- Written problem: Give again only the lines beginning with the one that contains "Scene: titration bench" and ending with the one that contains "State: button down"; include both of those lines.

Excerpt from a dataset:
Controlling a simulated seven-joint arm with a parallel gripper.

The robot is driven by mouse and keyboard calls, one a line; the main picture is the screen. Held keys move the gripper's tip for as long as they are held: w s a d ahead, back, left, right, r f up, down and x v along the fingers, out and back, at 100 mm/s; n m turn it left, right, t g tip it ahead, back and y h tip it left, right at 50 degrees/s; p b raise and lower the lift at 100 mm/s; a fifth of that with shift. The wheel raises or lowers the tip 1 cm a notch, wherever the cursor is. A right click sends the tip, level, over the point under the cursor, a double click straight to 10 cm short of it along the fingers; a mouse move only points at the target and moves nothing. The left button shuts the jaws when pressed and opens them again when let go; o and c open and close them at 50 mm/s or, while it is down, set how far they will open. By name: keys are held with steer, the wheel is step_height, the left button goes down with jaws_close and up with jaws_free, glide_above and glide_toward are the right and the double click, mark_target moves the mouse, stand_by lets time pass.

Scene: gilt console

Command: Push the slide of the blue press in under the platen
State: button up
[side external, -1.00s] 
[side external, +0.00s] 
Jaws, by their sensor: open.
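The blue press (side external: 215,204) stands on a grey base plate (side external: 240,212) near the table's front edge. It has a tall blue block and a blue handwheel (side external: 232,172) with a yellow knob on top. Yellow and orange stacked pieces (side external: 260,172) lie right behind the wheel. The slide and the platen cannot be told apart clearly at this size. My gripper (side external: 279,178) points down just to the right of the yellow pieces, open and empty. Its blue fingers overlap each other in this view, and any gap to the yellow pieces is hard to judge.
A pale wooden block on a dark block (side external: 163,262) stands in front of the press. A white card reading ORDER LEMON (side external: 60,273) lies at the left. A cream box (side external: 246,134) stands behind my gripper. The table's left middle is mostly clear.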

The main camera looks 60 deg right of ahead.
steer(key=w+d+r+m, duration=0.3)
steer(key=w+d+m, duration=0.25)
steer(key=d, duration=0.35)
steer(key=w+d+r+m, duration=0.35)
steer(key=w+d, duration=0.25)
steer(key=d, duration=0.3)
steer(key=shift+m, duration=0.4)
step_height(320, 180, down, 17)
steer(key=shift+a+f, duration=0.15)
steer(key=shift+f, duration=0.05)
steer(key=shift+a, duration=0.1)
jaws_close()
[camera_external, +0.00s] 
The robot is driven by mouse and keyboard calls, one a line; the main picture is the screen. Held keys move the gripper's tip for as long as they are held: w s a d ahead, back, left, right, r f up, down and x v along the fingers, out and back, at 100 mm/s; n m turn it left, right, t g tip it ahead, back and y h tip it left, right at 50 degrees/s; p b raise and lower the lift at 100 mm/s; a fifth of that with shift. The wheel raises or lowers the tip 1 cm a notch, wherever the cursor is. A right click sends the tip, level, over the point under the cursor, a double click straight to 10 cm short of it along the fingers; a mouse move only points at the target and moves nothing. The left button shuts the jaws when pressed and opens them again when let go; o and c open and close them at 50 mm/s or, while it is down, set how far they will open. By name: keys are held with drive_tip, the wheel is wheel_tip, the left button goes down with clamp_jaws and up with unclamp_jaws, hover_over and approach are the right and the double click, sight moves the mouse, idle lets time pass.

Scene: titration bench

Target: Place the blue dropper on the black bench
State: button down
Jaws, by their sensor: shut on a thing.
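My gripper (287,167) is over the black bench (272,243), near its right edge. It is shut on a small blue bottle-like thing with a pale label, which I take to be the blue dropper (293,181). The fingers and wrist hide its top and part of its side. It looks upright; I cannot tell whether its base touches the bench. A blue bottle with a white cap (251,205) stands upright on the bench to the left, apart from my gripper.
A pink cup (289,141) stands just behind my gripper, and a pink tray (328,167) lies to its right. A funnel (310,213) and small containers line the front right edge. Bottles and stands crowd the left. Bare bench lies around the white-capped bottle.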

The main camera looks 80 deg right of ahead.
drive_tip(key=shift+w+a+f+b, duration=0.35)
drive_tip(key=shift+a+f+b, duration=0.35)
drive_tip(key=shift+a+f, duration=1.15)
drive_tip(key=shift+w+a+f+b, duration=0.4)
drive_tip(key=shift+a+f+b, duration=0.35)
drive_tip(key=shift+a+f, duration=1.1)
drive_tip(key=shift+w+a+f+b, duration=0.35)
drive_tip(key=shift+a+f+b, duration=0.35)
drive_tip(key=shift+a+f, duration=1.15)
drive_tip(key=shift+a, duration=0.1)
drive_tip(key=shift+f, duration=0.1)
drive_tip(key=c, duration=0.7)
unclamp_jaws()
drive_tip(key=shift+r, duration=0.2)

- Output for this task:
Scene: titration bench

Target: Place the blue dropper on the black bench
State: button down

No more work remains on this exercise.